It’s not every day someone decides to dish out a supercar that’s destined to be an elite on the roads, especially a sueprcar that belongs in the top one percent of extraordinary automobiles ever created.
The McLaren Elva last year was one of them. It is an over a million-pound ride that could muster enough horsepower (804, to be precise) to summon a minor coronary attack. That, plus the fact that it didn’t have a windscreen or a roof, for the rushing wind and dangerous debris was only secondary to the pure driving experience McLaren wanted to bring.
For car enthusiasts, however, the Elva was more than a wild speed demon. The limited-production addition to the Ultimate Series was inspired by race cars that were designed by Bruce McLaren in the late ‘60s, and unconventionality was his thing. The New Zealander might have been first known as a stellar race car driver, but it was his instinct in constructing that made him an exalted engineer and designer in the industry.
His M1A, in particular, would forever go down in history as one of his most legendary creations. It might’ve been his first production car ever, but it managed to break lap records seven times during its first outing at the Canadian Sports Car Grand Prix in 1964 to become the fastest car on the track.
So what better way to make a fantastically quick tribute even better than by incorporating a little illustrious racing history into it? The ‘Elva M1A Theme by MSO’ is the McLaren Special Ops team’s way of resurrecting this legend today. The speedster adopts the same retro aesthetics to a tee here, with a livery that includes the iconic number ‘4’ atop a bare carbon body, and Magnesium Silver racing stripes along the sills. The red pinstriping work not only breaks the monochromatic monotony outside but also matches the rich scarlet seats within.
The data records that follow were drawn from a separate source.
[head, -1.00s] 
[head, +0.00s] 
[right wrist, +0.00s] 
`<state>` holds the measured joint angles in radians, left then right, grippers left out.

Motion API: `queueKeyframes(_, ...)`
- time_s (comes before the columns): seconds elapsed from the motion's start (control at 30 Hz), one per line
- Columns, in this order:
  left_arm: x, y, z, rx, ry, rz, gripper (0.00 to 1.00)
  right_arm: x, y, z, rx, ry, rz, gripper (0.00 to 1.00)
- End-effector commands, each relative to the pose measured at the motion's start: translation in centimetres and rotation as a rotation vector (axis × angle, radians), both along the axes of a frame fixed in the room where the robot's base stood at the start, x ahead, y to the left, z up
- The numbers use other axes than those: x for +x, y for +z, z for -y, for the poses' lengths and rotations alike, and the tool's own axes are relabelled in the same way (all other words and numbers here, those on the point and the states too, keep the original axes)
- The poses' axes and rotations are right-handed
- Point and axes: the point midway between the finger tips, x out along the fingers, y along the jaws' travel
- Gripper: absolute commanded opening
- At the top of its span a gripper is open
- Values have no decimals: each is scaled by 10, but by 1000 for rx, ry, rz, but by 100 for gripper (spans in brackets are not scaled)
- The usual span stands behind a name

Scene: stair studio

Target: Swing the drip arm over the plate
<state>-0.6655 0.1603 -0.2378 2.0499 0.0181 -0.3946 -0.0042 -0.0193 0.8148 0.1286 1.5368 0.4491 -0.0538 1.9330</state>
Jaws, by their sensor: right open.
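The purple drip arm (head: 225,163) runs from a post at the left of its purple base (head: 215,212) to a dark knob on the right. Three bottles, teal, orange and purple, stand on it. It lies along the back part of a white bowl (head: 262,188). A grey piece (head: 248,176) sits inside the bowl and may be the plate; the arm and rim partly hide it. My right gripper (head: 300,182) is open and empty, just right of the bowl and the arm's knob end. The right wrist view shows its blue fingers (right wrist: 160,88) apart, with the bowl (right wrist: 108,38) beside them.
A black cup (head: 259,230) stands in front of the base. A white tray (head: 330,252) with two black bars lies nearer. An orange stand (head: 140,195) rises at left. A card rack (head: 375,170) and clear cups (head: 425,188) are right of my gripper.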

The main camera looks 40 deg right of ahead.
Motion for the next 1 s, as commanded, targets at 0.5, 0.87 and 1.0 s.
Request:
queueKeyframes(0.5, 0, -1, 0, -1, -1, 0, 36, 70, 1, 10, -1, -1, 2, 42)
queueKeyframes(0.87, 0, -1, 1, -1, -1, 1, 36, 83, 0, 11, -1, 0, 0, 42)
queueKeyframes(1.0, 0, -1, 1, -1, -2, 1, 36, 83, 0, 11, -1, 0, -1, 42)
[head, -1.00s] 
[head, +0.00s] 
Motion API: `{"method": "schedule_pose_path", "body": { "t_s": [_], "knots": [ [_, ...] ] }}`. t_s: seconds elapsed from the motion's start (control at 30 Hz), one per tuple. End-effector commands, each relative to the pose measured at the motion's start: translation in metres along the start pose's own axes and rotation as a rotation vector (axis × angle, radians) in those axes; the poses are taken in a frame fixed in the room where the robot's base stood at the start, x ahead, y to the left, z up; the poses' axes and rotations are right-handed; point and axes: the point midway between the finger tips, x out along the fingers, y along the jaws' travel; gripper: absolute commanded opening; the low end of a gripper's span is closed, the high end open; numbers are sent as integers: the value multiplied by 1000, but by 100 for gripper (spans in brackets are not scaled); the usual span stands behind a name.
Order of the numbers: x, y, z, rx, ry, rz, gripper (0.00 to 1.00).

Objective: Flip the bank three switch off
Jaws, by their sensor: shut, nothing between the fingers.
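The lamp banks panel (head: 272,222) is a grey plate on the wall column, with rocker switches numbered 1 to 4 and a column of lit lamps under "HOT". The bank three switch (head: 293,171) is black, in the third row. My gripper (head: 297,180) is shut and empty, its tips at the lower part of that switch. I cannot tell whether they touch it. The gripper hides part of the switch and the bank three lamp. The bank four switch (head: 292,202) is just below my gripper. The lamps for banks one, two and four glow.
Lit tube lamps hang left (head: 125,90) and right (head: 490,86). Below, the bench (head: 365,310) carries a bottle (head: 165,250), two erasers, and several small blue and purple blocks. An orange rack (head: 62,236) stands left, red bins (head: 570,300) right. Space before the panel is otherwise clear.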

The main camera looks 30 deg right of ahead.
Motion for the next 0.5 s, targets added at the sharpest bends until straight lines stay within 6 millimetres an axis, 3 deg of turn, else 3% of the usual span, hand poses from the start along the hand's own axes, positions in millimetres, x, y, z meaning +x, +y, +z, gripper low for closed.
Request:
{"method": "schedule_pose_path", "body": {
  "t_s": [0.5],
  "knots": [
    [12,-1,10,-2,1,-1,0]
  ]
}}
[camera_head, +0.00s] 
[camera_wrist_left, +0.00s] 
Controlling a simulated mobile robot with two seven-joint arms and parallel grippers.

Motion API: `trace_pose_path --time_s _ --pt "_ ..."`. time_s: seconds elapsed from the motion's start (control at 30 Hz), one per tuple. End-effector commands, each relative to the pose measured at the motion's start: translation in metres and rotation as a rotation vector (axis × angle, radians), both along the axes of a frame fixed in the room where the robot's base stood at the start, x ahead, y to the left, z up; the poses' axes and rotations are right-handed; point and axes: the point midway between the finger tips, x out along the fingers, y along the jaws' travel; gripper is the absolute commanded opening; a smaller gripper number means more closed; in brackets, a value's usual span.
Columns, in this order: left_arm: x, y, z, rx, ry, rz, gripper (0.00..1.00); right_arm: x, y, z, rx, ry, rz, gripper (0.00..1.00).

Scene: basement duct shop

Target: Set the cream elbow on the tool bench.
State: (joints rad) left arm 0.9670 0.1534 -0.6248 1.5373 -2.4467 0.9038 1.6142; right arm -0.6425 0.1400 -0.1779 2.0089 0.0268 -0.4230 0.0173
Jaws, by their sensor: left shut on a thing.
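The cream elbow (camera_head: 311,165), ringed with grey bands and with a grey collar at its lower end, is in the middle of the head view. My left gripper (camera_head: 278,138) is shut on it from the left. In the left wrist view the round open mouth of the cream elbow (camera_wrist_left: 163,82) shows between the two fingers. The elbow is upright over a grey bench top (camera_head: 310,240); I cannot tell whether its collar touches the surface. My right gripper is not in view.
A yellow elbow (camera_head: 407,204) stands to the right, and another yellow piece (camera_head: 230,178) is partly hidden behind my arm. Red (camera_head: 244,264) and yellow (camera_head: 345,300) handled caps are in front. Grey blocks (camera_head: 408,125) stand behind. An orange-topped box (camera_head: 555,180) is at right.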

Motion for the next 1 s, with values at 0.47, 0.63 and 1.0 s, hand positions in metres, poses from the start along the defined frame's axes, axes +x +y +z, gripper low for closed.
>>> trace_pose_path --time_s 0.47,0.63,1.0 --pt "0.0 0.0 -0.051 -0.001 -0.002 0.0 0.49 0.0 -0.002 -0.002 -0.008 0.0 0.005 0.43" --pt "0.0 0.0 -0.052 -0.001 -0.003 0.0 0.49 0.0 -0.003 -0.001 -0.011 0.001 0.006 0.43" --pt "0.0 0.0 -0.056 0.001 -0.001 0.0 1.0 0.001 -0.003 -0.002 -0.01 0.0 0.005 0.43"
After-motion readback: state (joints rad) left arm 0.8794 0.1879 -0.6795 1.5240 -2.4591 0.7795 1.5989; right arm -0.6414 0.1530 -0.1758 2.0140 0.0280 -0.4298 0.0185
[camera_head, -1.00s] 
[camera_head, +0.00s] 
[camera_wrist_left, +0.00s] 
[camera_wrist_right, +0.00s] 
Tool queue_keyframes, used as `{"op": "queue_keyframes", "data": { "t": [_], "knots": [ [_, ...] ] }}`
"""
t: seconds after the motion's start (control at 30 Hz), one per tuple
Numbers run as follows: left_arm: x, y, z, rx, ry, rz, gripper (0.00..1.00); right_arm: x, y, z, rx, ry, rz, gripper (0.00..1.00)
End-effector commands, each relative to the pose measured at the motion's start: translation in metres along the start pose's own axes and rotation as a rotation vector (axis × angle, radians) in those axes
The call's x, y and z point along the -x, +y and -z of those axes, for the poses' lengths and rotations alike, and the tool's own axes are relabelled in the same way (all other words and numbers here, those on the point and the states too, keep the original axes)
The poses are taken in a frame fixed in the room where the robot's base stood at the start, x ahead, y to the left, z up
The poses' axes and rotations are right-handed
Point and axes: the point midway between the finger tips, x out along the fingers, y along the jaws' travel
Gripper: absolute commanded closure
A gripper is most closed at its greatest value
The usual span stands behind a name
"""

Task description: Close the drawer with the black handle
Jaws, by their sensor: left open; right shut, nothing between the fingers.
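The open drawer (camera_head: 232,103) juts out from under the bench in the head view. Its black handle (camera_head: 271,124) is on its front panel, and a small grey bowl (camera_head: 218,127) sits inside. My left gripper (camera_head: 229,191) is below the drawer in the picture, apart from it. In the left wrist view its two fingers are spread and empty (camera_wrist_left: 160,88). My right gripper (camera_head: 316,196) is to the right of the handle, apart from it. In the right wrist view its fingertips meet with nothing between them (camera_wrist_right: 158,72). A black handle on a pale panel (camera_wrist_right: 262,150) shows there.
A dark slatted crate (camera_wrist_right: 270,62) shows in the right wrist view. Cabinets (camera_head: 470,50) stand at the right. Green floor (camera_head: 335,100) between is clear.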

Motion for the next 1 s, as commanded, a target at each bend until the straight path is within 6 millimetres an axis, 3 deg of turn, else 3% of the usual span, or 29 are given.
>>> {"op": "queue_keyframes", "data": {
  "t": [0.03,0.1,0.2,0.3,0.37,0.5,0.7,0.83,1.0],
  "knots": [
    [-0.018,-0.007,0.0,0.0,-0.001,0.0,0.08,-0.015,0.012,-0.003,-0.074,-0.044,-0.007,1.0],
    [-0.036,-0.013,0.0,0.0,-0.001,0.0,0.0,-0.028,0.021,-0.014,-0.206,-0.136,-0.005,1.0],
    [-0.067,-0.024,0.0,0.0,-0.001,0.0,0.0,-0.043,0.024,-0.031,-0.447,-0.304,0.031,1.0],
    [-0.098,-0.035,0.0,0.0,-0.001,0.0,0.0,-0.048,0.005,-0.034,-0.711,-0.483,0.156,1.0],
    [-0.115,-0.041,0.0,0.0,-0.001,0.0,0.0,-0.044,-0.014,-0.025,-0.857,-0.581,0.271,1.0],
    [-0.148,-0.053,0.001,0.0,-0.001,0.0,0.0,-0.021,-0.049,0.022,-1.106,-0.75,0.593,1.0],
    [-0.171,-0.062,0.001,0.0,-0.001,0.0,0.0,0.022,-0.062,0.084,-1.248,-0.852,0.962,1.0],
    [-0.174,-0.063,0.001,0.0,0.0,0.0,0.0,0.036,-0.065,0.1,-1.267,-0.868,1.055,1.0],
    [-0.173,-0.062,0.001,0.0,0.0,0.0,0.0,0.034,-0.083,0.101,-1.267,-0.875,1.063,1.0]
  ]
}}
Otherwise, the rest of this special edition Elva remains intact, with a 4.0-litre V8 that manages the same 804 horsepower with 690Nm of torque, all pushed towards the rear wheels via a seven-speed dual clutch automatic transmission. The century sprint is completed in under three seconds, before proceeding to 200kph in just 6.7 seconds — that’s quicker than the track-focused Senna.
The Elva M1A theme will presumably sell for even more than what a ‘regular’ Elva would command but we think it’s money well-spent if you’ve got pockets deep enough for a slice of motorsport history. Besides, there couldn’t be a better way to channel Bruce McLaren himself than in a McLaren speedster that looks just like the first one he ever built.